In early 2021, I was at home with our toddler, longing for a new craft to slowly chip away at. While searching for something that didn’t require getting the sewing machine out (+ all the accessories our little one loves to put his hands on), I fell down the #punchneedle rabbit hole. Shortly after, I embarked on my first punch needle project: a bomber jacket! I calculated that I would be done in roughly 6 months if I devoted an hour a day to it.
Sounded like a perfect slow make! But a few months into it, I started an excellent new job at Core Fabrics which meant less time and energy for evening crafts. Then I got pregnant with our second child and this punch needle project (along with my sewjo) came to a full stop for 9 months.
We welcomed our daughter 4 weeks ago! Between feedings and lots of newborn snuggling, I’m slowly getting back to making stuff. Of course, finishing this jacket is first on the list.
The Making Of:
The pattern I used is Fibre Mood’s Frida Bomber Jacket. I transferred the front, back and sleeve pattern pieces onto monk’s cloth, a recommended foundation fabric for punch needling. Unfortunately, I only sourced it in 2 x 1 yards, so I had to make it in two different cuts. I stretched and stapled each cloth on a wood frame and drew a wavy abstract pattern, matching lines in areas such as the center front and the shoulder. Then the fun part began: punching! I used an #10 Regular Punch Needle and Patons Classic Wool Roving in 4 different colours. I don’t know much about yarns but I love how warm and soft this wool feels.
My framing job wasn’t super tight, resulting in some areas becoming loose + the punching becoming tricky over time. I cleaned up the design and cut my pattern pieces. I assembled the jacket following Fibre Mood Frida’s instructions. Machine sewing through thick layers of wool wasn’t easy, so I hand-sewed basting stitches to help prevent any shifting.

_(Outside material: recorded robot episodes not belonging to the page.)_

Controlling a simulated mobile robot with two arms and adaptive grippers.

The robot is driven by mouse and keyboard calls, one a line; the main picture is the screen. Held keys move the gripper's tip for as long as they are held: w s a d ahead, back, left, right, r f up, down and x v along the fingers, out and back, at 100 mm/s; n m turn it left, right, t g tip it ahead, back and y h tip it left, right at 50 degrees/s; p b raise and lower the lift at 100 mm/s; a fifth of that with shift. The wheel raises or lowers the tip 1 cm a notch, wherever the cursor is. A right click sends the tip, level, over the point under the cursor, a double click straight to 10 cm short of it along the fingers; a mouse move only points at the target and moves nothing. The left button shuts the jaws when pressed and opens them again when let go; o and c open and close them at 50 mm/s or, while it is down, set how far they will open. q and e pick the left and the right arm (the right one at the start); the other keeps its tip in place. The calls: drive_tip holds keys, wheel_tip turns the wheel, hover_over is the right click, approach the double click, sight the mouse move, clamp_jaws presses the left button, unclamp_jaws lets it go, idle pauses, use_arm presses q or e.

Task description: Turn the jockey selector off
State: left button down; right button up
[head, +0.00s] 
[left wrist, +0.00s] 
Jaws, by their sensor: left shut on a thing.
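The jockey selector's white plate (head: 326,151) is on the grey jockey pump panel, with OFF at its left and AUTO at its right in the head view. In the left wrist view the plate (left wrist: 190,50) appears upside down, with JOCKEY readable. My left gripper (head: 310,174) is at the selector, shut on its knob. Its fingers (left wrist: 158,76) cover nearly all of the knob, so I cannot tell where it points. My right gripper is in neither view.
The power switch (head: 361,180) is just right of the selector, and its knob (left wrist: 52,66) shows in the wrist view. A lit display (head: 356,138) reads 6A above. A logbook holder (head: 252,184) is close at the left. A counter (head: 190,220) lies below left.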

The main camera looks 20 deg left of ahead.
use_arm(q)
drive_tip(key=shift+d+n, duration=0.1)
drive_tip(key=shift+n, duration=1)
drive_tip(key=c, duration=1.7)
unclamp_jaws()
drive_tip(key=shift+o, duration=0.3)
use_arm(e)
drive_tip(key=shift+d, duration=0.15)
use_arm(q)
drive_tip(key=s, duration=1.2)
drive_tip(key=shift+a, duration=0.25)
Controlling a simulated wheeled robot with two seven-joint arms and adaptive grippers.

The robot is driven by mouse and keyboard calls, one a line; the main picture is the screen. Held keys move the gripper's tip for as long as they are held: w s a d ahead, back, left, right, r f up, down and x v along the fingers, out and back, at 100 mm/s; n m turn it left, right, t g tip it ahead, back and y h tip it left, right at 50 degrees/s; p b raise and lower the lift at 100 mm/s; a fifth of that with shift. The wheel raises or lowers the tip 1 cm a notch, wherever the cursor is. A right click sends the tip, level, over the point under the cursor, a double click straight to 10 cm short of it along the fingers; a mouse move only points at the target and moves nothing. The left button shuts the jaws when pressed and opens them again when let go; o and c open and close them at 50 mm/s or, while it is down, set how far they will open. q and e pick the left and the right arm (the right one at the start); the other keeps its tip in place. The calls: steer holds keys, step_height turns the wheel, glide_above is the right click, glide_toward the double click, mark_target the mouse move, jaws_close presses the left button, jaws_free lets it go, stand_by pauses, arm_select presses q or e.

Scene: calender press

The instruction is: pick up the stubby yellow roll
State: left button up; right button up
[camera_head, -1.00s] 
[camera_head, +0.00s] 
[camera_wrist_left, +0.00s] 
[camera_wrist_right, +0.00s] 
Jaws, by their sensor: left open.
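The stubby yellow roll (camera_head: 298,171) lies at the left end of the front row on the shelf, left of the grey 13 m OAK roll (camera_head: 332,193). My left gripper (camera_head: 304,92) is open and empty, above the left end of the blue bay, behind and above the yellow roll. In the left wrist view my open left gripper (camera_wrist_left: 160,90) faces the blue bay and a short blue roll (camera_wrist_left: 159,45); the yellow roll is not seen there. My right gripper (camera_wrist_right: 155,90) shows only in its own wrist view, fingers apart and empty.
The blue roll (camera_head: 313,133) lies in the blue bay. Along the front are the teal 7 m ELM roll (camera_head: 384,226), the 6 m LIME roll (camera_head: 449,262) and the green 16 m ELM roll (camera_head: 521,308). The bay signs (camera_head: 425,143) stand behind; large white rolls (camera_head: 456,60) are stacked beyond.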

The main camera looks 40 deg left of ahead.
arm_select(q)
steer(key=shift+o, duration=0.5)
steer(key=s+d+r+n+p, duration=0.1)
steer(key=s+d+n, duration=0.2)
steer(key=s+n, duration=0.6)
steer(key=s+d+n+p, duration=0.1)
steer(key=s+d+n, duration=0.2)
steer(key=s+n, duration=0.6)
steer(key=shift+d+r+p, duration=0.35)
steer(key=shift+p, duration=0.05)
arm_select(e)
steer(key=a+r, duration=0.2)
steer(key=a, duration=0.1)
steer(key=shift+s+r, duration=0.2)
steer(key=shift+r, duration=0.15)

I used a ribbed knit for the cuff, collar, hem band and facing. Lining the jacket would have been better, but I wanted to see the flat stitches on the inside because I find them so pretty.
Here it is! Truthfully, I find it challenging to appreciate this handmade jacket. It’s probably because it had been sitting untouched in the corner of my bedroom (+ my mind) for the last 15 months. I know I will eventually love it, but for now, I’m just happy I tackled this UFO* just in time for the cozy season. No more punch needling for me… At least for a little while!
Wanna read more about punch needle? I find amyoxford.com to be an amazing resource.
*Acronym for Un-Finished Object in the sewing world!